Die Welt und der Mensch (Hildegard von Bingen)
Hildegard von Bingens langes Leben umspannte fast das ganze 12. Jahrhundert (1098–1179). Ihr Geburtsort ist nicht ganz sicher; Bermersheim vor der Höhe, bei Alzey gelegen, erscheint als wahrscheinlich. Früh wurde sie Benediktinerin und gründete um 1150 das Kloster Rupertsberg, wo sie auch starb.
Hildegard von Bingen gilt als die erste deutsche Vertreterin der Mystik. Offenbar hatte sie Visionen, die sie göttlichem Ursprung zuschrieb und schriftlich niederlegte. Jedenfalls sind ihre Schriften von stark religiösem Charakter. Doch was sind »Visionen«? Wahnartige Vorstellungen, intensive kreative Phasen oder gar Flow-Erlebnisse, wie man heute vielleicht versucht wäre zu sagen? Wer weiß das schon.

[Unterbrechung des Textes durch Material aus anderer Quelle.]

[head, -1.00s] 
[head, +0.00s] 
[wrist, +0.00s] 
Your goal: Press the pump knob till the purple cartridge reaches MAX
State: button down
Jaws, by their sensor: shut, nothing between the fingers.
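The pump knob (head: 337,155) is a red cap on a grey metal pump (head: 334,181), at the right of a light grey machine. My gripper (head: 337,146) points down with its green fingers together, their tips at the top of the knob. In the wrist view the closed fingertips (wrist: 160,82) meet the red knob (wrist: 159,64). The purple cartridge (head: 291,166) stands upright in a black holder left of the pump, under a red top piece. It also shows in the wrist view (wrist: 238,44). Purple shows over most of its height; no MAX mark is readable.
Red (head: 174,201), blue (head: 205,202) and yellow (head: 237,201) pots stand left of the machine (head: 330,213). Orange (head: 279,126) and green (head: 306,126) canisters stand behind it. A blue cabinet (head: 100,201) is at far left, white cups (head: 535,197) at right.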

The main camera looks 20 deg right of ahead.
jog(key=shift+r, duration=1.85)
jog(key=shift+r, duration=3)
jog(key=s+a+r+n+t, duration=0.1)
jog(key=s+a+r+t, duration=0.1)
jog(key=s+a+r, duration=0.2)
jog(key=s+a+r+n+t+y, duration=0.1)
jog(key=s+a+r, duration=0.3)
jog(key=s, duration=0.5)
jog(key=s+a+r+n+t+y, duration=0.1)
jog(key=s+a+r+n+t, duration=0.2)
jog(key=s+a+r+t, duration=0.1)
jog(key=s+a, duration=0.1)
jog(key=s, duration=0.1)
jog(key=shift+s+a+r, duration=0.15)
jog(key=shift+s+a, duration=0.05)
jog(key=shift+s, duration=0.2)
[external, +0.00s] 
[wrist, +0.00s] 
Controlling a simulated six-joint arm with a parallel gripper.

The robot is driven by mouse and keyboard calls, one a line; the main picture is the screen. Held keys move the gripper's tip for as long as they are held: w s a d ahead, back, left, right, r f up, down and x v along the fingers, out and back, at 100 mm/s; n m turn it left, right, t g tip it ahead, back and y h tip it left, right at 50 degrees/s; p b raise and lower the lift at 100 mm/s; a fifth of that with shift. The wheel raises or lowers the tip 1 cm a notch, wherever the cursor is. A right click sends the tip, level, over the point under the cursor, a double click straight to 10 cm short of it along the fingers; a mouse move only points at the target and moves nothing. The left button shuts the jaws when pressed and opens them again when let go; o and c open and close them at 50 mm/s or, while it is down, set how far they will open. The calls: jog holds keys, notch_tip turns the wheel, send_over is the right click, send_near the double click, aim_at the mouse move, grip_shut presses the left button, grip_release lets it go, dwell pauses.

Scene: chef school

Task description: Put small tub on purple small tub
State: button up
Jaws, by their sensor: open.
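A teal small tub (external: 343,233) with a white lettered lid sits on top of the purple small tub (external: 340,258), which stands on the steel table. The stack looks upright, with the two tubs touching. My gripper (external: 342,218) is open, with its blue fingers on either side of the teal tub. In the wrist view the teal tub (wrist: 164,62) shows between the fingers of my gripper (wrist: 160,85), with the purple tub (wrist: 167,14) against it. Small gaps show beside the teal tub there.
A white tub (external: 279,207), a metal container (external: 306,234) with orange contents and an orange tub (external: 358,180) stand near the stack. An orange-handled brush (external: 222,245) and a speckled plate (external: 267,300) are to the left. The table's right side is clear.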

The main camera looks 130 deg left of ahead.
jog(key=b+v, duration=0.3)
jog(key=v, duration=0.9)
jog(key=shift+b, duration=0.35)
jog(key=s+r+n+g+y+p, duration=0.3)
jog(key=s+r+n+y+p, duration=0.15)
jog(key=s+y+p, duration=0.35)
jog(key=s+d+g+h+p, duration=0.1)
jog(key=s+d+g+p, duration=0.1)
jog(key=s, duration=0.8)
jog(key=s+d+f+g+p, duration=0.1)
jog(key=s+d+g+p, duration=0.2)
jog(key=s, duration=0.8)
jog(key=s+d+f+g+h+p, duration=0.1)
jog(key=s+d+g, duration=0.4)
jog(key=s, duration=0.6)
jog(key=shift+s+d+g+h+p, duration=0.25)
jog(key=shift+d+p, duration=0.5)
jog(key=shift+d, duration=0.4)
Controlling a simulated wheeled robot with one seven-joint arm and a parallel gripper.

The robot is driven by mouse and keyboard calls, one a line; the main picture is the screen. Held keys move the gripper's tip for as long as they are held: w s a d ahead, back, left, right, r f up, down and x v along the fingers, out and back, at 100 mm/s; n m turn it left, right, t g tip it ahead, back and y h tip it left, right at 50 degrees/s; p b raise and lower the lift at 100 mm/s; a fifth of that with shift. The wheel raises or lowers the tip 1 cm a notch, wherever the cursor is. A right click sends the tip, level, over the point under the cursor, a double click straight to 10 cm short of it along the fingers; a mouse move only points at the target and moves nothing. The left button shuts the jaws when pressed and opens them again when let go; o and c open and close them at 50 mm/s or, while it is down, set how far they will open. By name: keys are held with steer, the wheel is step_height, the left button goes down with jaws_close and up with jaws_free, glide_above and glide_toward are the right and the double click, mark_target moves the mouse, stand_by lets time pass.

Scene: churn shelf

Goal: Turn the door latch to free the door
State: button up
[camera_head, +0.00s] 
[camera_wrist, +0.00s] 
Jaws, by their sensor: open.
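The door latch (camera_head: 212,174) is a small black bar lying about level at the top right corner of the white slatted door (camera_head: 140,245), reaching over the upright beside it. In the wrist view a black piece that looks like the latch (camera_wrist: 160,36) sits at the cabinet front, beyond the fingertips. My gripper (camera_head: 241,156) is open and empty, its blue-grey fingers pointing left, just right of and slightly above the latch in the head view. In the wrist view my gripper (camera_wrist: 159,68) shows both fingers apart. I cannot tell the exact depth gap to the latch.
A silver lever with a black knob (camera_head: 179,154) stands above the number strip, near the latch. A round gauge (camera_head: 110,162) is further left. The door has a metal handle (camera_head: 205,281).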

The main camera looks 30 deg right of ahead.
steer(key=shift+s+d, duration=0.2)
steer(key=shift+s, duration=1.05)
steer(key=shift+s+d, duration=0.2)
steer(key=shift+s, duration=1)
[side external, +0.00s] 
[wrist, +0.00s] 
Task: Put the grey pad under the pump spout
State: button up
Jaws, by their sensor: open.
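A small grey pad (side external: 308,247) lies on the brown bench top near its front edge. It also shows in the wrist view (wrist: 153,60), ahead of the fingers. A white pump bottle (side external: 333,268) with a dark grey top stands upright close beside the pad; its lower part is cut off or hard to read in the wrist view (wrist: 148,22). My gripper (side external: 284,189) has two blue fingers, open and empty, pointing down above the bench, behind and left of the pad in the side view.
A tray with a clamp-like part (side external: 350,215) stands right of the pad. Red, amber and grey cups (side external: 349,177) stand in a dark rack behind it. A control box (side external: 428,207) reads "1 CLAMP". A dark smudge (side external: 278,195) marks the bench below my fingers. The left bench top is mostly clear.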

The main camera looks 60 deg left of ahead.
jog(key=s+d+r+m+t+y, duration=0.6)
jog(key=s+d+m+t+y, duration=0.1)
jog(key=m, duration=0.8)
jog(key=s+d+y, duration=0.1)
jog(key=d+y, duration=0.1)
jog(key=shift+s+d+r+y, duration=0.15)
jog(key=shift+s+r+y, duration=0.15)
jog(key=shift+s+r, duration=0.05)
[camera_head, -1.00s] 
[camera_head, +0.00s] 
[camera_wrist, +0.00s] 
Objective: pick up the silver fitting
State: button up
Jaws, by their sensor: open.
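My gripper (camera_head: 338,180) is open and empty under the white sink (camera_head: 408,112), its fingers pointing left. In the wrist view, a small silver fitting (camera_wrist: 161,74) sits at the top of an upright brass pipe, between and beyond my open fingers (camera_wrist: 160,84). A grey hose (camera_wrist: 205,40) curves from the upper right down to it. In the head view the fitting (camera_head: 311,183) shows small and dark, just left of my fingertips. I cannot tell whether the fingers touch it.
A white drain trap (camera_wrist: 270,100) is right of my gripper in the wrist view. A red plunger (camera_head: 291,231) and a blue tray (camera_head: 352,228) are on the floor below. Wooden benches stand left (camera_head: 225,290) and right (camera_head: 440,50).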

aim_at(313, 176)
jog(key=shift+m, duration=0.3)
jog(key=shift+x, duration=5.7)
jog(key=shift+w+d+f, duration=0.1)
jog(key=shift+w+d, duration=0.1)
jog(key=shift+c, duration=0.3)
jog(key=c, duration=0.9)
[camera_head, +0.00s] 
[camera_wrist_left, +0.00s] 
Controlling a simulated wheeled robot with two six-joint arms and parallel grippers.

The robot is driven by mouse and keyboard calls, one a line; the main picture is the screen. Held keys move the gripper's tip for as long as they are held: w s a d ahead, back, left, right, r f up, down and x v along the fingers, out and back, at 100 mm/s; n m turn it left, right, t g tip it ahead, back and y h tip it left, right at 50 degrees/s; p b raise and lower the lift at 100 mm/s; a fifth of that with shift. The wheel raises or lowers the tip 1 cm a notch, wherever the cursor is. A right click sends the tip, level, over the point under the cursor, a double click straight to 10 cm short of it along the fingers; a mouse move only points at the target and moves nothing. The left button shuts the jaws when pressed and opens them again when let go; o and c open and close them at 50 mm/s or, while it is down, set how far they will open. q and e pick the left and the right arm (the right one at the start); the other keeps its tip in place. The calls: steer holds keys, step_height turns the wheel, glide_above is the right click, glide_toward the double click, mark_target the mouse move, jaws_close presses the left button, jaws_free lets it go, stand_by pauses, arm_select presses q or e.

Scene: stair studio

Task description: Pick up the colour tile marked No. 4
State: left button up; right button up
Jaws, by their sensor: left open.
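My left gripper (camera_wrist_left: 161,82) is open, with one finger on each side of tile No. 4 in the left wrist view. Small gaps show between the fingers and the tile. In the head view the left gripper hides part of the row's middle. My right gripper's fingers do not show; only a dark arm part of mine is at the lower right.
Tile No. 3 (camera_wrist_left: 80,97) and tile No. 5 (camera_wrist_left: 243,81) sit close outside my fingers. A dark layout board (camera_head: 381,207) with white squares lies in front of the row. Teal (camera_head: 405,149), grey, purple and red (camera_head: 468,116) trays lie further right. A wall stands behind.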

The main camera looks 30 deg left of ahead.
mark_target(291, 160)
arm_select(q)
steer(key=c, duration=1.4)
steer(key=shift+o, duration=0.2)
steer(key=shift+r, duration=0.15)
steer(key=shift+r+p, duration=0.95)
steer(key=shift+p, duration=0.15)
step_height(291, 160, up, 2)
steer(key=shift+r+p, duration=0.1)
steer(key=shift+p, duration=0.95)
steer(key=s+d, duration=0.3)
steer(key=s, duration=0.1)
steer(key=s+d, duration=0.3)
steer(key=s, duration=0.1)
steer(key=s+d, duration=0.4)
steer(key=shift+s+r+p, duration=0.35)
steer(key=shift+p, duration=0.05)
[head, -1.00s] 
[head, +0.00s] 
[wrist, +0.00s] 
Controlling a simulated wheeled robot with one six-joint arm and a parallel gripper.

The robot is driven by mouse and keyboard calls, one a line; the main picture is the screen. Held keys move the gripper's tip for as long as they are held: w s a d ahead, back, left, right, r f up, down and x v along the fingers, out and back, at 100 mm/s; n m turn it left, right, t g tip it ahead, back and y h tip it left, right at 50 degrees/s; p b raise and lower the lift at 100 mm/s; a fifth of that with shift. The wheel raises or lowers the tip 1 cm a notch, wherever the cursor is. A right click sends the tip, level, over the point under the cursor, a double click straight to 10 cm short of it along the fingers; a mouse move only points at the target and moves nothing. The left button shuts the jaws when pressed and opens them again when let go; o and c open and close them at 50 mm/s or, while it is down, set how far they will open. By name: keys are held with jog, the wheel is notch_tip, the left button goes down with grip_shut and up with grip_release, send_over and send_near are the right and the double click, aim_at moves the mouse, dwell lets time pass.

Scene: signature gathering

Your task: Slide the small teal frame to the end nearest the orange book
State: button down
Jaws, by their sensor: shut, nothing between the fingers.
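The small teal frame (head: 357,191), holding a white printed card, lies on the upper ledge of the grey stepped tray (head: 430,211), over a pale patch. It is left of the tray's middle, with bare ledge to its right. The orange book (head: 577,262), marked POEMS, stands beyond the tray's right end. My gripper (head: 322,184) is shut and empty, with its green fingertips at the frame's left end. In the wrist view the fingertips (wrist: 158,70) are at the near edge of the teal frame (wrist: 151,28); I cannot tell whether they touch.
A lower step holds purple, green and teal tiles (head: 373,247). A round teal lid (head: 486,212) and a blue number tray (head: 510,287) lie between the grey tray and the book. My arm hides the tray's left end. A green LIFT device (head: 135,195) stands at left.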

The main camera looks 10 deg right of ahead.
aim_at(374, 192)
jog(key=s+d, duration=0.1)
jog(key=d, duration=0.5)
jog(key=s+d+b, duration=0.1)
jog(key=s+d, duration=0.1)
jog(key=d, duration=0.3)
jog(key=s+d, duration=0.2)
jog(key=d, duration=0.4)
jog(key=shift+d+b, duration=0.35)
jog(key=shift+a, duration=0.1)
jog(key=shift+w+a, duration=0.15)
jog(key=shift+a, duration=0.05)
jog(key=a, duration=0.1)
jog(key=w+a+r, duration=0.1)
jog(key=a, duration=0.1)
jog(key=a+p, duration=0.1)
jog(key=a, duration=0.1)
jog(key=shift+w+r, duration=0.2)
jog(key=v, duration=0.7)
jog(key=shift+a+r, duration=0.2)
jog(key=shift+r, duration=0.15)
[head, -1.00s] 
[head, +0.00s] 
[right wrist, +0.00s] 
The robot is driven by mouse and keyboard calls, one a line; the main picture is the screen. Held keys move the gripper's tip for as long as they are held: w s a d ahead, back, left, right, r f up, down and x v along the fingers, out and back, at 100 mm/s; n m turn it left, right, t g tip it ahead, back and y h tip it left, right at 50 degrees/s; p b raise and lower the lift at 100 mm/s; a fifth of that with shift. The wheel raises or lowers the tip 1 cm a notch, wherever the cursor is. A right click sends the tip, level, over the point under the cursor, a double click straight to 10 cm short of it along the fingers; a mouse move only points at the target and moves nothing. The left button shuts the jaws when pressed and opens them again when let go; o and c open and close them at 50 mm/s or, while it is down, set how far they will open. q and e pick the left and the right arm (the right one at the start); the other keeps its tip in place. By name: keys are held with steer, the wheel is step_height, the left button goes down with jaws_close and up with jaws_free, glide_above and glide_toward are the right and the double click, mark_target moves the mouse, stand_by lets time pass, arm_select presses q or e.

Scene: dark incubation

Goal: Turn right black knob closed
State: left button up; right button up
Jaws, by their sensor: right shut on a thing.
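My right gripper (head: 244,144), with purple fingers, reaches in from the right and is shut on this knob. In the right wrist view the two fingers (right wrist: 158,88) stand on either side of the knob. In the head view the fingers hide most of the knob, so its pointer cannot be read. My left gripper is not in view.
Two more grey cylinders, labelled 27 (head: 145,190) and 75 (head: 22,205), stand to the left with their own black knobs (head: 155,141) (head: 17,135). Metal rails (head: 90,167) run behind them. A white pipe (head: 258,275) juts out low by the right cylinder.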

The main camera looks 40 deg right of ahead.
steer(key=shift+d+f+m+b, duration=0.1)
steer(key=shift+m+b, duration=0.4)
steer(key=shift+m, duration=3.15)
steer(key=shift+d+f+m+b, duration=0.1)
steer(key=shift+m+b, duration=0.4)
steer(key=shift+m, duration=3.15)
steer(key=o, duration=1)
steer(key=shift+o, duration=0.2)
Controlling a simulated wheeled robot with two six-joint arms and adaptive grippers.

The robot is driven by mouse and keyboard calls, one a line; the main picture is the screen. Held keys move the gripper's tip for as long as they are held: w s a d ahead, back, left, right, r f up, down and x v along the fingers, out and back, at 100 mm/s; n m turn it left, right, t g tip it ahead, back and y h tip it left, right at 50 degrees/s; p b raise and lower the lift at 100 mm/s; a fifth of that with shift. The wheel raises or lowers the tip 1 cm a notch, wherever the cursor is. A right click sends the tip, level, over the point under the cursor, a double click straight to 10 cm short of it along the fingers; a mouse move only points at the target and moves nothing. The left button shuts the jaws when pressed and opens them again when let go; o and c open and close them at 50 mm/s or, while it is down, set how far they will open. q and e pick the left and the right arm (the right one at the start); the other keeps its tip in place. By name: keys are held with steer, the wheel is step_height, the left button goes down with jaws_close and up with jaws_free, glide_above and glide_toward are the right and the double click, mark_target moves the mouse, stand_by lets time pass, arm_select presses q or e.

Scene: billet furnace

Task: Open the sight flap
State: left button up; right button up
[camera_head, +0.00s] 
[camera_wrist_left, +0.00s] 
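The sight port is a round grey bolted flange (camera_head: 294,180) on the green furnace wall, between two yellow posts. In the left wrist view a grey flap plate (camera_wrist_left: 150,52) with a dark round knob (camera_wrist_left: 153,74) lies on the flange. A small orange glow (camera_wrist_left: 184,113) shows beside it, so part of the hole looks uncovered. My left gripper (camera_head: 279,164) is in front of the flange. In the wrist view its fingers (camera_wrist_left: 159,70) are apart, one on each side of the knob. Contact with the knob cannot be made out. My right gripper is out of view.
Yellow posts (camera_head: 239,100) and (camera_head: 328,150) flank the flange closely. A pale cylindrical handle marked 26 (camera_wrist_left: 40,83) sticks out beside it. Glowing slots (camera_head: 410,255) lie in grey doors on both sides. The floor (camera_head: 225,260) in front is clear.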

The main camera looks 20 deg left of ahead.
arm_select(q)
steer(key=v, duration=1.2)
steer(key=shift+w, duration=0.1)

In dem relativ spät verfassten Werk Welt und Mensch entwickelt Hildegard jedenfalls eine groß angelegte Schau der Verbundenheit: von Gott mit dem Menschen, aber auch vom Menschen mit der Welt sowie der Menschen untereinander:
»Jede kosmische Kraft wird von einer anderen gesteuert und gebremst, so wie auch ein starker Mann einem Feind in die Arme fällt, damit er nicht sich selbst oder andere umbringe. So ist jedes Geschöpf mit einem anderen verbunden, und jedes Wesen wird durch ein anderes gehalten.«25
Diese Form der Kosmologie, die Hildegard hier vorstellt, liest sich deutlich anders als etwa die biblische Schöpfungsgeschichte, welche ja vergleichsweise statischer Natur ist. Hier wird ein starkes Bild der Interdependenz entwickelt. Das göttliche Wirken selbst gerät dadurch sogar eher in den Hintergrund, obwohl es selbstredend alles »durchdringt«.